I am reminded of a little rhyme my mother taught me when I was a child. Some entertaining hand motions went along with it, and during church services I would sit in my cushioned pew entertaining myself with both the rhyme and the motions.
Maybe you remember it. It goes like this:
“Here is the church. Here is the steeple. Open the door and see all the people.”
Do you remember it?
Most of the time, identifying a church is quite easy. There are distinctive features on the outside of a church building. A steeple, a cross, encouraging words on the sign out front, colorful stained glass windows depicting pictures of Jesus and children are all “identifiers” that say….”Here is the church. Here is the steeple.”
But quite often it is difficult to “see all the people” who worship inside a church. In my little rhyme, the “people” were all of my intertwined fingers wiggling around as I unfolded my hands. There were 10 of them, and not one of my fingers ever moved away or missed a service. All 10 were always in attendance. The “people” were my favorite part of the rhyme. They mattered more to me than the church or the steeple.
It’s still that way for me today. People matter more to me than buildings and steeples. I think they bring life, community, and relationships to a church. We attend a church to draw strength from one another. We hold one another accountable to be true, honest and strong in our faith. We work together. We laugh and cry together. We change the world, together.
In reality, we don’t let our church buildings fall into disrepair and become outdated. We polish our steeple. We mow our grass and paint the window trim so that everything looks “up-to-date” and fresh. Why don’t we do the same for our member directories? I think we should.

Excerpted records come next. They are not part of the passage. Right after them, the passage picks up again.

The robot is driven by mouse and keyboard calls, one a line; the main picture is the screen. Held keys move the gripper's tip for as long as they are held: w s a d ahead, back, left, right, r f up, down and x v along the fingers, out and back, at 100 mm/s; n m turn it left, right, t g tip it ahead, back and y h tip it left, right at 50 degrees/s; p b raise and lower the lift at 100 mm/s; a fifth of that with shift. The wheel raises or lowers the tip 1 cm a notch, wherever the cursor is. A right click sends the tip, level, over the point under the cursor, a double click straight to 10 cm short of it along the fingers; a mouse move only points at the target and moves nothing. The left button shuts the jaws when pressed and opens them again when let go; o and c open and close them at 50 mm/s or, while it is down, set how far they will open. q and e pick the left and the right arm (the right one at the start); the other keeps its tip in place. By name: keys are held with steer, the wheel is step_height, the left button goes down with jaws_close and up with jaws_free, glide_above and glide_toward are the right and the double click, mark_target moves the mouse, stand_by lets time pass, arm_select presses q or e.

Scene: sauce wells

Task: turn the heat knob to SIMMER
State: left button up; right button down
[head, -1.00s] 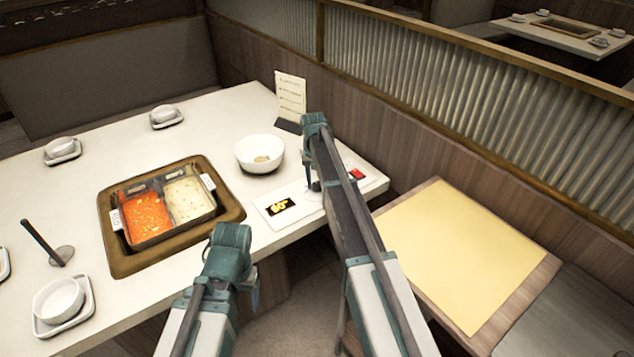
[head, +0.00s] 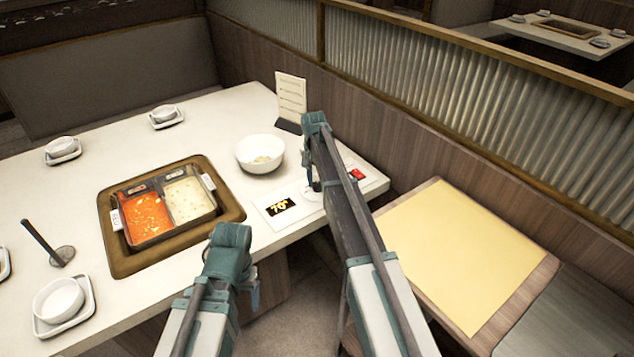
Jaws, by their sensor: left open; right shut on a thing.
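The white control panel (head: 263,203) lies at the table's front right edge. Its black display (head: 281,207) shows yellow digits that look like 70. My right gripper (head: 315,187) points down at the panel, shut on the heat knob, which is mostly hidden behind the gripper and arm. The knob's marks are too small to read. A red switch (head: 357,174) sits to the right on the panel. My left gripper (head: 253,298) is open and empty, low in front of the table edge, away from the panel.
A two-part pot (head: 150,238) with red and pale broth sits in the brown table well (head: 122,262). A white bowl (head: 258,152) and a menu card (head: 291,96) stand behind the panel. A yellow-topped side surface (head: 465,250) is at the right.

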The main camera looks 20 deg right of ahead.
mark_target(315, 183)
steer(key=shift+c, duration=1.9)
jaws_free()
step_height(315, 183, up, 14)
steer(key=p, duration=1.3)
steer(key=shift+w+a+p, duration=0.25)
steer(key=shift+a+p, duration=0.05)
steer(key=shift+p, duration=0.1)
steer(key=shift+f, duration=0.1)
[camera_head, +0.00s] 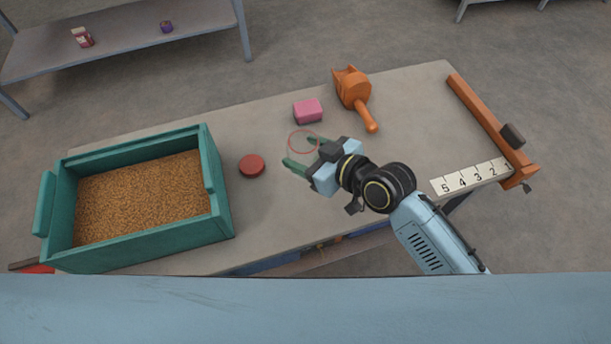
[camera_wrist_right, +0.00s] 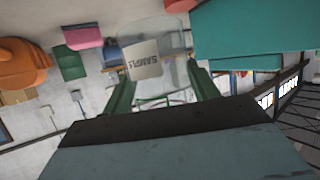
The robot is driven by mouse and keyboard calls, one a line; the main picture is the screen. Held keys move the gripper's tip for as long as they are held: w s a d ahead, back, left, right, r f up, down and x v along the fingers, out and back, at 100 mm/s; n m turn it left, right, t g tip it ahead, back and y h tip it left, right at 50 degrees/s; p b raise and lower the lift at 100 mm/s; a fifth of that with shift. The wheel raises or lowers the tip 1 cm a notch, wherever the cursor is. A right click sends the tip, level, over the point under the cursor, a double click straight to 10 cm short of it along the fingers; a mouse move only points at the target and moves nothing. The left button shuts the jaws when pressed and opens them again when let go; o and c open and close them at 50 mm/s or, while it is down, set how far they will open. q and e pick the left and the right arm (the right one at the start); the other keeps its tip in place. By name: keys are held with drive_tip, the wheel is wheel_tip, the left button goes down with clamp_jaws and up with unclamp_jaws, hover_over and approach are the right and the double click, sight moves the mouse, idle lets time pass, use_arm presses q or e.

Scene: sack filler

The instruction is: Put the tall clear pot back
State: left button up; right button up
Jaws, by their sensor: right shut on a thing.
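In the right wrist view the clear pot (camera_wrist_right: 155,45) carries a white label reading SAMPLE. My right gripper (camera_head: 302,155) has green fingers. It is shut on the pot, with one finger on each side in the right wrist view (camera_wrist_right: 160,92). I cannot tell whether the pot's base touches the table. My left gripper is not in view.
A teal bin (camera_head: 222,205) full of grain stands at the left. A red lid (camera_head: 252,166), a pink block (camera_head: 308,111) and an orange scoop-like tool (camera_head: 353,92) lie on the table (camera_head: 290,225). An orange rail (camera_head: 485,115) and a number strip (camera_head: 470,177) are at the right.

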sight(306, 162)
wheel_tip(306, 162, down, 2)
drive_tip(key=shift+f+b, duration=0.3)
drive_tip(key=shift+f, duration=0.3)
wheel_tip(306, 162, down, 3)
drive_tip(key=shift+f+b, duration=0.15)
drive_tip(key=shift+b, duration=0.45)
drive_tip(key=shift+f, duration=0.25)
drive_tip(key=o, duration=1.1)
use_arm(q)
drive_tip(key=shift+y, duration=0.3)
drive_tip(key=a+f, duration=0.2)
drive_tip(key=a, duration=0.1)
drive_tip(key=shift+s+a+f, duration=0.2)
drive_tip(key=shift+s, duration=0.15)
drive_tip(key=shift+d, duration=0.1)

I think of a church directory as a “family directory,” and I think it should list each of us, as we are today, not last year, two years or 10 years ago. It should reflect the “today us,” the “today” church.
Church leaders should care about a member directory’s usefulness and its ability to accurately represent the church family. An outdated printed directory gives the impression that members, families, and people are not a priority, when in fact, they should be. It also gives the impression that the church is stale, stagnant, and outdated. People do not like stale, stagnant, outdated anything, especially not a church.
We are in a new millennium, and churches are actively trying to attract and keep “millenials,” the younger generation that utilizes technology for nearly everything. An outdated, printed directory gives them the wrong impression. Getting current and getting online shows them you prioritize people, that you embrace technology and the change technology brings.
My daughter is part of the “millennial” generation, and when she was a young child, I taught her the little church rhyme, the one my mother taught me. Even now, as a young woman, she still remembers it.
I recently showed her the new online directory her father helped design. As I started showing her, I began repeating the little rhyme, “Here is the church. Here is the steeple,” and when all of individual faces appeared on the church directory’s webpage, her face lit up and she finished the rhyme on her own, “open the door and see all the people.”
Yes. Open the door and see all the people.